• **EXERCISE OBJECTIVE**: Repeat the material verbatim and drop the pictures.
▼
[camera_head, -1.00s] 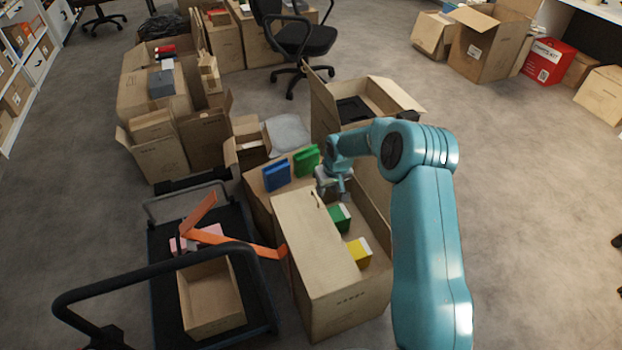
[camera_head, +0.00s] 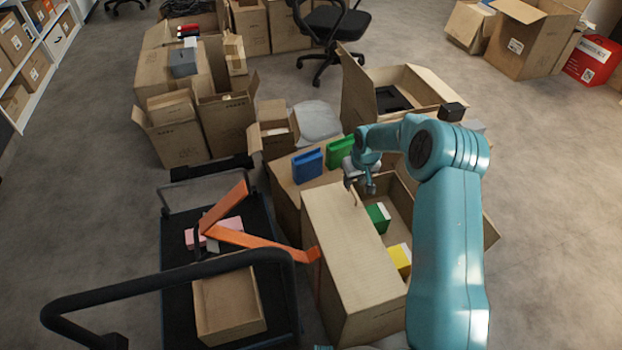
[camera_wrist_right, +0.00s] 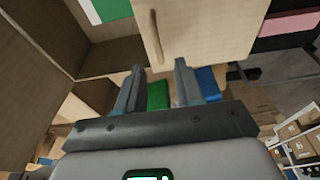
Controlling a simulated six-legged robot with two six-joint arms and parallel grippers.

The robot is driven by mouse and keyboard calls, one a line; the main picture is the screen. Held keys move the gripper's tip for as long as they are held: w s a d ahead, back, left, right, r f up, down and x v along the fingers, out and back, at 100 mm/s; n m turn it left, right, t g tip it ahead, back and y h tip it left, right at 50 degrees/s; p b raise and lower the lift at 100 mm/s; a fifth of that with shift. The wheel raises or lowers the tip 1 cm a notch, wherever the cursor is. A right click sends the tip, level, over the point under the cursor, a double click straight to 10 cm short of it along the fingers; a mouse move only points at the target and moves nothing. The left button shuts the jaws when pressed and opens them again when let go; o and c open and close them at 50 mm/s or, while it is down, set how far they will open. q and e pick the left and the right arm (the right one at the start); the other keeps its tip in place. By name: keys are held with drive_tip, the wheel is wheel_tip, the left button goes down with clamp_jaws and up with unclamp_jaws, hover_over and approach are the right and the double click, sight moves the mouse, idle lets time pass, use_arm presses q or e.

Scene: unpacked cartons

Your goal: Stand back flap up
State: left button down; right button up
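The open carton (camera_head: 345,250) stands in the middle of the head view. Its broad left panel faces up toward me, and its inside shows a green-and-white box (camera_head: 378,216) and a yellow-and-white box (camera_head: 400,258). My right gripper (camera_head: 360,186) is at the carton's far end, close above the panel's far edge. In the right wrist view, the two fingers (camera_wrist_right: 158,72) are apart, with a cardboard panel (camera_wrist_right: 215,25) just beyond their tips. I cannot tell whether they touch it, or which panel is the back flap. My left gripper is not in view.
A blue item (camera_head: 308,164) and a green item (camera_head: 341,151) stand behind the carton. A dark trolley (camera_head: 180,240) with an orange strap (camera_head: 250,238) and a small open box (camera_head: 228,305) is at left. Another open carton (camera_head: 360,90) stands behind; grey floor is free at right.

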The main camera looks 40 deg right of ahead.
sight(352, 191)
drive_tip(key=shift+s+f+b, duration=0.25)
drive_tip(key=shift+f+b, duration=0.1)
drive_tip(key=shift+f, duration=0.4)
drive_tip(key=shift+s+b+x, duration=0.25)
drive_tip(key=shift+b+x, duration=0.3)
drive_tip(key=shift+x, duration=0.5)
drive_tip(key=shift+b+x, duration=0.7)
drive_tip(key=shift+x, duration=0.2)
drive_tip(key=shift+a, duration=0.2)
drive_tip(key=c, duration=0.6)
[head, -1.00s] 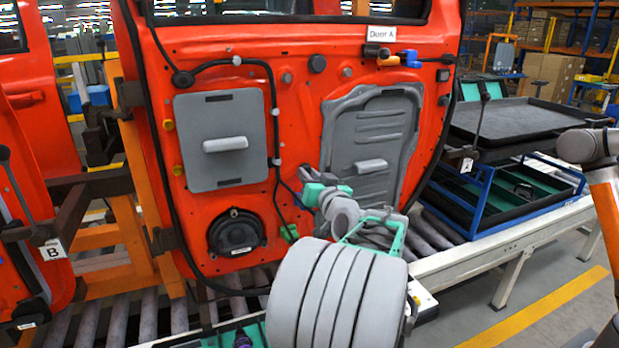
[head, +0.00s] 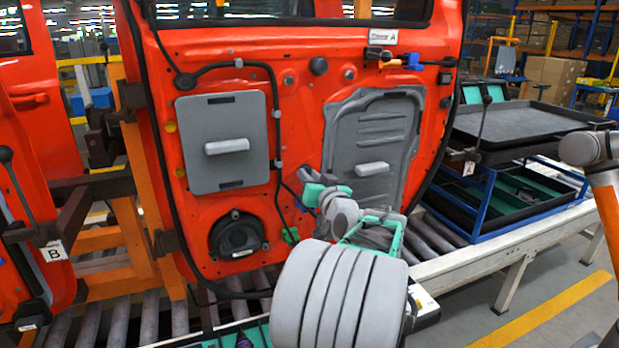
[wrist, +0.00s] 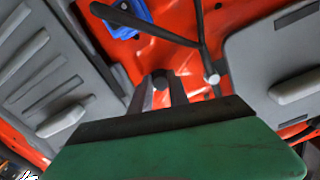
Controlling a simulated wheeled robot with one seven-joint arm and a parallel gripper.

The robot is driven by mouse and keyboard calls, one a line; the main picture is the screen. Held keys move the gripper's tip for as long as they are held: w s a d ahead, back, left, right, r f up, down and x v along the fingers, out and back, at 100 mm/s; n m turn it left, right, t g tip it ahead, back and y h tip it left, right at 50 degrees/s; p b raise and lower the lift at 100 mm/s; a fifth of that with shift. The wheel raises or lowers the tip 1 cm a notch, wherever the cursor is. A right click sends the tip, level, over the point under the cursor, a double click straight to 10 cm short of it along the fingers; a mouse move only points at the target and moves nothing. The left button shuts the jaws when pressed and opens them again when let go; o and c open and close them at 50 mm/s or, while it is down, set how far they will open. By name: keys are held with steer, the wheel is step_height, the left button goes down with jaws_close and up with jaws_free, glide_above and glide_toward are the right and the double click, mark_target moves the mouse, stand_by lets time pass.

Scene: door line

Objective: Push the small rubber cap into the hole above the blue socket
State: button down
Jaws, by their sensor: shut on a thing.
▲
• **FULL SOLUTION**:
[camera_head, -1.00s] 
[camera_head, +0.00s] 
[camera_wrist_right, +0.00s] 
Controlling a simulated six-legged robot with two six-joint arms and parallel grippers.

The robot is driven by mouse and keyboard calls, one a line; the main picture is the screen. Held keys move the gripper's tip for as long as they are held: w s a d ahead, back, left, right, r f up, down and x v along the fingers, out and back, at 100 mm/s; n m turn it left, right, t g tip it ahead, back and y h tip it left, right at 50 degrees/s; p b raise and lower the lift at 100 mm/s; a fifth of that with shift. The wheel raises or lowers the tip 1 cm a notch, wherever the cursor is. A right click sends the tip, level, over the point under the cursor, a double click straight to 10 cm short of it along the fingers; a mouse move only points at the target and moves nothing. The left button shuts the jaws when pressed and opens them again when let go; o and c open and close them at 50 mm/s or, while it is down, set how far they will open. q and e pick the left and the right arm (the right one at the start); the other keeps its tip in place. By name: keys are held with drive_tip, the wheel is wheel_tip, the left button goes down with clamp_jaws and up with unclamp_jaws, hover_over and approach are the right and the double click, sight moves the mouse, idle lets time pass, use_arm presses q or e.

Scene: unpacked cartons

Your goal: Stand back flap up
State: left button down; right button up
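The open carton (camera_head: 345,250) stands in the middle of the head view. Its broad left panel faces up toward me, and its inside shows a green-and-white box (camera_head: 378,216) and a yellow-and-white box (camera_head: 400,258). My right gripper (camera_head: 360,186) is at the carton's far end, close above the panel's far edge. In the right wrist view, the two fingers (camera_wrist_right: 158,72) are apart, with a cardboard panel (camera_wrist_right: 215,25) just beyond their tips. I cannot tell whether they touch it, or which panel is the back flap. My left gripper is not in view.
A blue item (camera_head: 308,164) and a green item (camera_head: 341,151) stand behind the carton. A dark trolley (camera_head: 180,240) with an orange strap (camera_head: 250,238) and a small open box (camera_head: 228,305) is at left. Another open carton (camera_head: 360,90) stands behind; grey floor is free at right.

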The main camera looks 40 deg right of ahead.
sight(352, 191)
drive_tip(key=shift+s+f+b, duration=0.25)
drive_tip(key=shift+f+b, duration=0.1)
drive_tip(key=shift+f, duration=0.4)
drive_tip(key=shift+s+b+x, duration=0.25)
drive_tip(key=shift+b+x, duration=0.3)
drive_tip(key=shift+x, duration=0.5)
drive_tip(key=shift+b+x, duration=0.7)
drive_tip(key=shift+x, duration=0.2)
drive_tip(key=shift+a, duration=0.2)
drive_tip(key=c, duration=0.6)
[head, -1.00s] 
[head, +0.00s] 
[wrist, +0.00s] 
Controlling a simulated wheeled robot with one seven-joint arm and a parallel gripper.

The robot is driven by mouse and keyboard calls, one a line; the main picture is the screen. Held keys move the gripper's tip for as long as they are held: w s a d ahead, back, left, right, r f up, down and x v along the fingers, out and back, at 100 mm/s; n m turn it left, right, t g tip it ahead, back and y h tip it left, right at 50 degrees/s; p b raise and lower the lift at 100 mm/s; a fifth of that with shift. The wheel raises or lowers the tip 1 cm a notch, wherever the cursor is. A right click sends the tip, level, over the point under the cursor, a double click straight to 10 cm short of it along the fingers; a mouse move only points at the target and moves nothing. The left button shuts the jaws when pressed and opens them again when let go; o and c open and close them at 50 mm/s or, while it is down, set how far they will open. By name: keys are held with steer, the wheel is step_height, the left button goes down with jaws_close and up with jaws_free, glide_above and glide_toward are the right and the double click, mark_target moves the mouse, stand_by lets time pass.

Scene: door line

Objective: Push the small rubber cap into the hole above the blue socket
State: button down
Jaws, by their sensor: shut on a thing.

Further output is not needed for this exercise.